─── SOURCE DATA ───

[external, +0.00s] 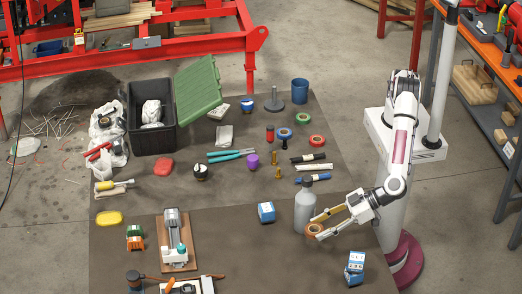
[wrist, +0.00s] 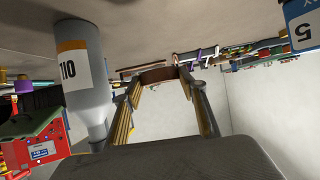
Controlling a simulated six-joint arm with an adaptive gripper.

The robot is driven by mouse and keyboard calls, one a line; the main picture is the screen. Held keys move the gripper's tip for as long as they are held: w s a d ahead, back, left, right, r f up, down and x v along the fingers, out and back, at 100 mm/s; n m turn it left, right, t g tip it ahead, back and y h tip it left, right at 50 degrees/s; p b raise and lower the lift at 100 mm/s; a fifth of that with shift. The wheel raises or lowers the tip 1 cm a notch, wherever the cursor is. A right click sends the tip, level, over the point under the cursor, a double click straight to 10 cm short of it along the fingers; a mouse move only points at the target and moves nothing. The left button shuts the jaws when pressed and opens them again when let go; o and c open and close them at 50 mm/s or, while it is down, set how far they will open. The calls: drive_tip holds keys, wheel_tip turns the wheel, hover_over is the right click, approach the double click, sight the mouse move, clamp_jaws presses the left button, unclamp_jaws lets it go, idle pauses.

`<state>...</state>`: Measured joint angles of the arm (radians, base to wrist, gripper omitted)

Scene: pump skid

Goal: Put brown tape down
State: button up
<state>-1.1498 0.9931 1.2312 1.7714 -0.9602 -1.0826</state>
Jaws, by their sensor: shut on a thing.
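The brown tape (external: 313,229) is a small ring at the tips of my gripper (external: 320,227). My gripper is shut on it, with one finger on each side. In the wrist view the brown tape (wrist: 158,75) spans the space between the fingertips of my gripper (wrist: 160,78). A grey bottle (external: 305,203) stands upright just left of and behind the tape; in the wrist view the bottle (wrist: 85,80) appears large at the left. Whether the tape touches the mat below it, I cannot tell.
Blue-and-white boxes stand near, one (external: 266,212) left of the bottle and a stack (external: 355,268) in front. Red tape (external: 317,140), green tape (external: 303,118) and blue tape (external: 285,133) lie farther back. The brown mat (external: 240,250) is bare between the clamp block (external: 175,240) and my gripper.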

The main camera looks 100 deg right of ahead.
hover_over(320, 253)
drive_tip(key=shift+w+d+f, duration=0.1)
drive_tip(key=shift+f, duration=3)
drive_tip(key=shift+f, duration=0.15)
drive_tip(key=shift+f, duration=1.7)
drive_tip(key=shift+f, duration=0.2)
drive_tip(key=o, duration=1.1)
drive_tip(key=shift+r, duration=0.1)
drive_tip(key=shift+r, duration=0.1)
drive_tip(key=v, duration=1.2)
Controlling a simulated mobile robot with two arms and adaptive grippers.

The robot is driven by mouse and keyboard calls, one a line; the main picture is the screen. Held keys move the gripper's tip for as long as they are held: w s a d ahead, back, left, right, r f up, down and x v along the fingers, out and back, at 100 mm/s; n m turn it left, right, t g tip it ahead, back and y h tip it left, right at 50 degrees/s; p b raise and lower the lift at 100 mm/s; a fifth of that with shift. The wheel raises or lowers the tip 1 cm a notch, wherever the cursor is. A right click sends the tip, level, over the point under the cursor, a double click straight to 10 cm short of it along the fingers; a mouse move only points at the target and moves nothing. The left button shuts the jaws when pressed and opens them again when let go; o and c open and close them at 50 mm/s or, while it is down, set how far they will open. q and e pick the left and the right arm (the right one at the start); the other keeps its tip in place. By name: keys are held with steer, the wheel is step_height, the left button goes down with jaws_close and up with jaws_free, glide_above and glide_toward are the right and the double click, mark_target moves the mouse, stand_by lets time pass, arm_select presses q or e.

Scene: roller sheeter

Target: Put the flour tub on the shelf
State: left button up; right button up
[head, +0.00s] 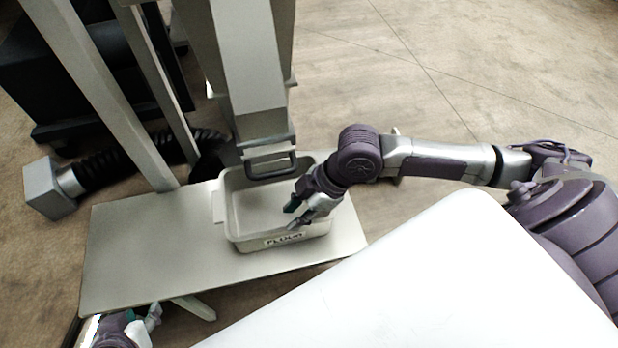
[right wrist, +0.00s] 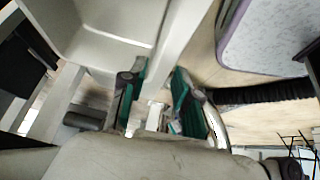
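The flour tub (head: 228,215) is a pale, open-topped tub with a label on its near wall. It stands upright on a grey board (head: 130,262), under the machine's chute. Its inside looks empty. My right gripper (head: 294,214) is over the tub's near right part, fingers apart at the rim. In the right wrist view, the tub (right wrist: 85,35) fills the upper left, and a pale strip, seemingly its rim, runs between the green-padded fingers (right wrist: 158,95). Contact is not clear. My left gripper (head: 125,325) is at the bottom left, below the board's near edge and partly cut off.
The machine's chute (head: 255,80) ends in a dark bracket (head: 270,165) over the tub. Frame posts (head: 105,95) rise at the left, with a black corrugated hose (head: 110,170) and a grey box (head: 50,188). A white surface (head: 430,275) fills the lower right. The board's left half is bare.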

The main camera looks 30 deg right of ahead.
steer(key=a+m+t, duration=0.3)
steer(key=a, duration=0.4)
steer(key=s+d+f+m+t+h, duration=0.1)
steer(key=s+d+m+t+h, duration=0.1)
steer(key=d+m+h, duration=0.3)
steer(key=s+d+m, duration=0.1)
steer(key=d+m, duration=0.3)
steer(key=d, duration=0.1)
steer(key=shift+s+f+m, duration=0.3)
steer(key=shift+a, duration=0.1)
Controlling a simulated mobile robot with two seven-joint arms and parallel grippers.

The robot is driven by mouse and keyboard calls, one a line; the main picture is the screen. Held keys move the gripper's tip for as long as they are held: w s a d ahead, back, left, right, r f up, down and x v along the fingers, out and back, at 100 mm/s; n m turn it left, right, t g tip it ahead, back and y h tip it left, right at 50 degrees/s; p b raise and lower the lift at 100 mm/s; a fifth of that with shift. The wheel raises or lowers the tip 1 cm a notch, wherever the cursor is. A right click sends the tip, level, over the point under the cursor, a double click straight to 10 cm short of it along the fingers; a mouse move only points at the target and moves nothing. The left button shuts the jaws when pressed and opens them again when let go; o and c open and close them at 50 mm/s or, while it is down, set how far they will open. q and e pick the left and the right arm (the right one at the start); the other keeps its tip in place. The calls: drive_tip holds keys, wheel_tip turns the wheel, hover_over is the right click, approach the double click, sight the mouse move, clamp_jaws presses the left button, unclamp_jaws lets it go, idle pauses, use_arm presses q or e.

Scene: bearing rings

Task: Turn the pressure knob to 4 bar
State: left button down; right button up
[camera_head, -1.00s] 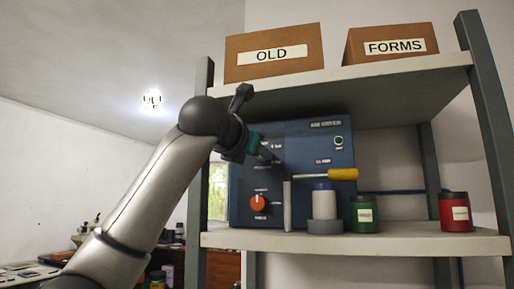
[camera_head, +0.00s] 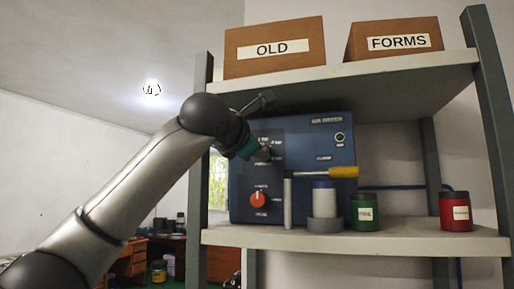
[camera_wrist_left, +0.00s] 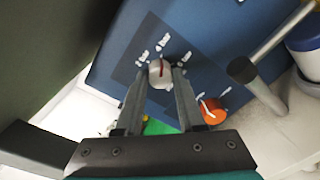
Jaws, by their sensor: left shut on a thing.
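The blue panel box (camera_head: 300,205) stands on the shelf. Its pale round knob with a red pointer line (camera_wrist_left: 160,72) sits between my left gripper's fingers in the left wrist view. My left gripper (camera_wrist_left: 160,82) is shut on this knob, one finger at each side. The red line points toward the upper printed labels, whose small text is hard to read. In the head view my left gripper (camera_head: 268,155) is at the panel's upper left and hides the knob. An orange-red knob (camera_head: 258,199) is lower on the panel; it also shows in the left wrist view (camera_wrist_left: 212,111). My right gripper is out of view.
A grey post (camera_head: 288,203) with a yellow-ended bar (camera_head: 343,172) stands before the panel. A white and blue container (camera_head: 324,200), a green jar (camera_head: 364,212) and a red jar (camera_head: 456,211) stand on the shelf. Two boxes are above.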

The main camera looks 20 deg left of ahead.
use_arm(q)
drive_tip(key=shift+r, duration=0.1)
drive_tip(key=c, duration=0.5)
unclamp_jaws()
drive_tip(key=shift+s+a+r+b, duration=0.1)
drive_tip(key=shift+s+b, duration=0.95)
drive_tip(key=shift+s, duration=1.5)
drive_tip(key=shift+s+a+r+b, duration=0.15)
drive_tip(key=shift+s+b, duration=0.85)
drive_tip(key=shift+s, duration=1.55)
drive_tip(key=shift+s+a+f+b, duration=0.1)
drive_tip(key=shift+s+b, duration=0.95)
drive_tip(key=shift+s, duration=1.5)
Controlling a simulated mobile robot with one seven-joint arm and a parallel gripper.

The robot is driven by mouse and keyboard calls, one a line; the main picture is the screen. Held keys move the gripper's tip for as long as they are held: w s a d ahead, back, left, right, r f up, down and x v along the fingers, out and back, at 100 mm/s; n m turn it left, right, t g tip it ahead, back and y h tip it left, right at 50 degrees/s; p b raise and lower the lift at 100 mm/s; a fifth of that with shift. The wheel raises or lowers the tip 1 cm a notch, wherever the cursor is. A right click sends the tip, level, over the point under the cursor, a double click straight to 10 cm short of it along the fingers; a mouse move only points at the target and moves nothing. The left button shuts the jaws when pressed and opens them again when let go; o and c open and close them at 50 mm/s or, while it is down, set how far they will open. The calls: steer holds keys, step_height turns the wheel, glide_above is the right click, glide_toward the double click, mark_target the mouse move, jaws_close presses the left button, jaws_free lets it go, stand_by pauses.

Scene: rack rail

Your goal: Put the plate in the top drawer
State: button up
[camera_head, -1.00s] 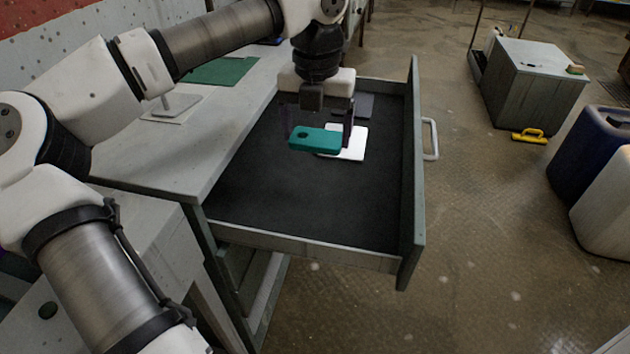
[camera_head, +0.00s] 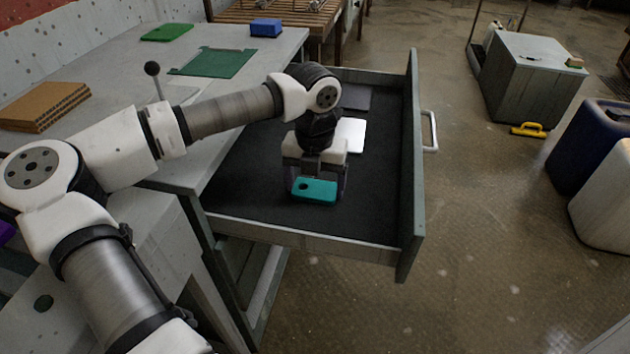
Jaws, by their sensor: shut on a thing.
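The plate is a small teal block with a dark round hole (camera_head: 316,190), held in my gripper (camera_head: 317,184). My gripper is shut on it, pointing down, with a finger at each side. The plate is over the front part of the open top drawer (camera_head: 370,220), which has a dark lining. It looks low, near the drawer floor; I cannot tell whether it touches it. My arm hides part of the drawer's left and back.
A white plate (camera_head: 350,135) and a dark grey plate (camera_head: 355,98) lie farther back in the drawer. The drawer's front panel with a white handle (camera_head: 430,131) stands on the right. The bench top (camera_head: 120,60) on the left holds a green mat (camera_head: 215,63) and cardboard (camera_head: 43,107).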

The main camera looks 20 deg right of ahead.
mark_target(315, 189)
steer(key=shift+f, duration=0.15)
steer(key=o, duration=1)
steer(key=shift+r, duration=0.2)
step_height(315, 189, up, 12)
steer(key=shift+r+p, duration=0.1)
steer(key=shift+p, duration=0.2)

───

STATED TASK:
Gather up, from the records above, each line where the word "joint" appears.

FULL SOLUTION:
Controlling a simulated six-joint arm with an adaptive gripper.
`<state>...</state>`: Measured joint angles of the arm (radians, base to wrist, gripper omitted)
Controlling a simulated mobile robot with two seven-joint arms and parallel grippers.
Controlling a simulated mobile robot with one seven-joint arm and a parallel gripper.

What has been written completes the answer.